Waller also talked about “skinny” master accounts, another version of restricted Fed access that could work for fintech and crypto firms.

“The revolution transforming payments is demanding change everywhere,” Waller said during the Fed’s payments innovation conference in Washington. Right now, only banks with full master accounts get access to the Fed’s rails, but that could change.

Custodia and Anchorage fight for access while the Fed rethinks the rules

Anchorage Digital Bank already holds a national trust charter. They’ve applied for a master account, but it’s still sitting in the Fed’s request database. Meanwhile, Custodia Bank, based in Wyoming, applied way back in October 2020 and got tired of waiting.

So they sued the Federal Reserve Board and the Kansas City Fed, calling the delay “a patently unlawful” stall.

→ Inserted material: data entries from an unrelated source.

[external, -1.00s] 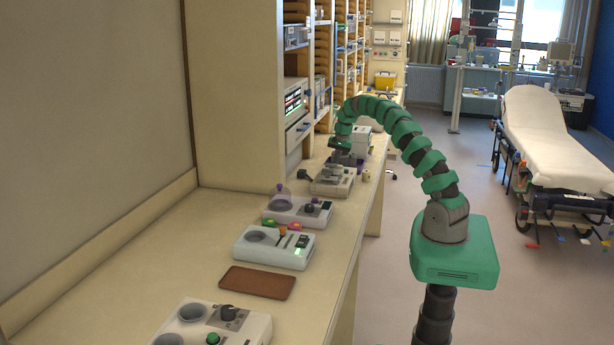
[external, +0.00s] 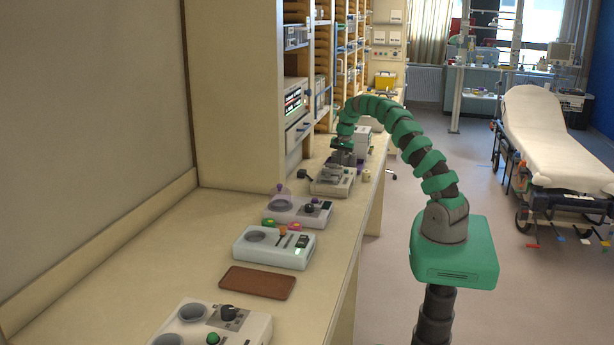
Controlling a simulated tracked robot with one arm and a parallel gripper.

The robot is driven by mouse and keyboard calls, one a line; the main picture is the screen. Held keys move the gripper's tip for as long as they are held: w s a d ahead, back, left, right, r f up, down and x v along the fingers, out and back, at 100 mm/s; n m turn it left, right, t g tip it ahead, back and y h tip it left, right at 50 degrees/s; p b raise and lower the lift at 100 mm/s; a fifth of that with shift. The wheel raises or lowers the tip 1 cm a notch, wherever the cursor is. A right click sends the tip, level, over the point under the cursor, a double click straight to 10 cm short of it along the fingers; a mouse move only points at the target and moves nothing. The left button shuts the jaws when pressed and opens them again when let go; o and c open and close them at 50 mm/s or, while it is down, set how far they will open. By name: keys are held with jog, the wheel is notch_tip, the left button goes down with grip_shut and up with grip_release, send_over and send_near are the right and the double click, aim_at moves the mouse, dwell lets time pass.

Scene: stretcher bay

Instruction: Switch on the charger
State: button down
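Several pale boxes with controls stand in a row along the counter; I cannot tell for certain which is the charger. My gripper (external: 334,174) points down at the far box (external: 331,188), low over its top; whether it touches is too small to tell. Its fingers are too small to read as open or shut. A nearer box (external: 285,218) has a round well, a clear purple dome and a dark knob. The box (external: 268,257) before it has a well, slider levers and a green-lit spot. The nearest box (external: 255,326) has two wells, a black knob and a green button.
A brown flat pad (external: 257,282) lies on the counter (external: 150,262) between the two nearest boxes. Shelving rises behind. A stretcher (external: 555,145) stands at right; the floor between is clear.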

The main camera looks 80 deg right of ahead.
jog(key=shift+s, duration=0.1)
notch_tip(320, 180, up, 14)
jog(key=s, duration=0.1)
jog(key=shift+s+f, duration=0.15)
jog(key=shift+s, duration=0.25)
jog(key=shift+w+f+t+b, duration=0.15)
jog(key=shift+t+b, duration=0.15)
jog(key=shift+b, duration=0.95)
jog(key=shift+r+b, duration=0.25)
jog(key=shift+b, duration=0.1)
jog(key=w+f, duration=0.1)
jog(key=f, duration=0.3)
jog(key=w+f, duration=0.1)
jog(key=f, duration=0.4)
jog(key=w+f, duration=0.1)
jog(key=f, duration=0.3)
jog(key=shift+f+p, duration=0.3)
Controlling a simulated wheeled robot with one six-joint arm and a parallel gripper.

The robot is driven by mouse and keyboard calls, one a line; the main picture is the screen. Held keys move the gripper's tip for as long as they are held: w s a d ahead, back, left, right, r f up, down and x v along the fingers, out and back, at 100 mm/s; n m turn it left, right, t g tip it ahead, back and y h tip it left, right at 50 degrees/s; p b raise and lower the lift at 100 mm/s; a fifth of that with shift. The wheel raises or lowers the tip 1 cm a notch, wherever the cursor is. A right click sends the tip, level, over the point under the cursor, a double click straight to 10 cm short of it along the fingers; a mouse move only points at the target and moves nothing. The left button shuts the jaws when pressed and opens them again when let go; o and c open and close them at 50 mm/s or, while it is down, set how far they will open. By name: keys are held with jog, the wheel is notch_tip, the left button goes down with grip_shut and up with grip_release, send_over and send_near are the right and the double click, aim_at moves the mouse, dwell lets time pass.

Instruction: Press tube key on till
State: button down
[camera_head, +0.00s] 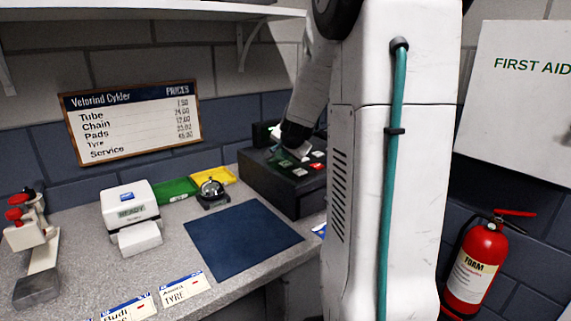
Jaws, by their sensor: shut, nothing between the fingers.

They lost. Another firm, PayServices Bank, went after the San Francisco Fed in a similar case, and also lost.

Still, Caitlin Long, founder and CEO of Custodia, wasn’t surprised by Waller’s speech.

“Custodia welcomes the Fed’s acknowledgment of the importance of payment-only banks,” she said on Tuesday. “We knew all along that a big but quiet faction at the Fed supported us, and it’s terrific to see Governor Waller publicly acknowledge this.”

Even with lawsuits behind them, these firms (and now Crypto.com) are focused on the same question: how to connect crypto to the Fed’s network without needing full bank licenses.

The Fed says it’s working to better understand the mix of traditional finance, decentralized systems, stablecoins, and tokenized assets. That includes figuring out how to deal with AI-powered payment systems, which were also discussed at this week’s Fed conference.